I analogize this to say the first time I got my parents a cellphone. I'm not saying that, this is not an age thing, but it's like when you get somebody a cellphone who's never used a cellphone before and doesn't see the point, right? Having a cellphone plan, there's lots of benefit to taking your cellphone with you when you leave the house, but I will not be able to get in touch with my mom for like eight hours and then she's like, "Oh, I've didn't charge my cellphone. I left it at home."
I'm like, well, you have a tool. The tool has a purpose. If you get lost, if you get stuck on the side of the road, this is an important tool to have, but it's not part of your habit. You're not comfortable with, I have to now remember this thing, I put it in my purse, back in the early 2000s it was a little heavy, this is a pain. And so there's a lot of friction that doesn't fit with our normal way of doing business that I think is going to take time to overcome. So I think that's-
Olivier Lafontaine:
I teenager don't forget their phones anywhere. They're never out of battery.
Audience:
It's such an important thing as a technology vendor when you're going through an implementation as well, if you're on a call with a client and requirements gathering, scope creep and how things can change, it really, if you have that transcription and if you have that recorded, it keeps people not trapped.
Amanda Turcotte:
Oh, definitely. No, I mean I have been the typist many times for requirements gathering. You better be fast.
Olivier Lafontaine:
That opens an interesting dilemma though. When you talk, so it's one thing to record your calls internally between management and employees of your company. What happens when the call is happening with other third parties and now how do you feel? Have you had this debate, how do I feel about that? Can you share? Can you record those calls with, let's say one of these industry analysts, they're nice people, but then they record the call on their side and you're telling, oh, your deepest secrets. Is that okay?
Darwin Larrison:
We get prompted. So I'll join a third party call and there's a prompt says you agree to be recorded. And I've said no before. It depends on what it is. And really there's zero, like if it's a negotiation, I just don't see a benefit. I don't like it personally. Now, do I think it absolutely is 100% there? Totally. These people take a call, it's great, note-taking I think or transcription is fantastic. I think that you do have to for legal reasons after 90 days, but you can have it be learned, that information learned and then dispose of it, whatever your data retention policy is. But that's, people get concerned.
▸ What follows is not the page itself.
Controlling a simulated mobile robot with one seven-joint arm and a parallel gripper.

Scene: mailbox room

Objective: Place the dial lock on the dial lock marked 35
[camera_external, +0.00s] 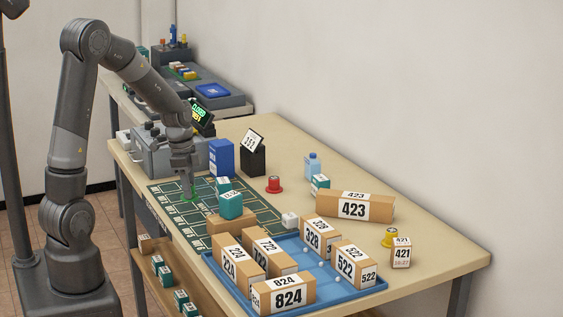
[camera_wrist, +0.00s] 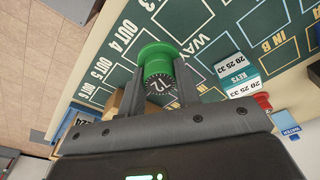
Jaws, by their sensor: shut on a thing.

That's why the execs get concerned because all their chats are going to be pulled into a lawsuit. But if there's a way to have it learned, that chat, key information but not key bad information.
Yeah, I want to go to about the challenges because I do want to ask. I do find it interesting because I get feedback back. When this first started two or three years ago, it was dropped in our lap. It has turned out to be a good thing. It was a little annoying, but it was also exciting. Okay, review done. Now today we're starting to get the controls. The controls that were lacking is people are asking for third party AI usage. Okay, actuary want to use, I don't remember if it was Grok or what it was, what the model was. And we can't say yes. Even though we say don't put our private data, it's not a trust thing, you just can't, it's not appropriate. That wouldn't be professional, we wouldn't be professional because it wouldn't be respectful or right for our members, which we call our customers members.
And so you got to wait until we have a control structure for that. Those controls are now being built to where they do prompt monitoring now and we're testing that. So we could see what's being put in. And then like a DLP, data leaks protection technology or whatever you call DLP, but data leaks protection, let's go with that. It'll stop if it sees certificate numbers, which are our contract numbers, or some other piece of AI, it'll stop it from going into this public model. It's as simple as that. It's pretty conceptually simple. We're just in the middle of testing all that.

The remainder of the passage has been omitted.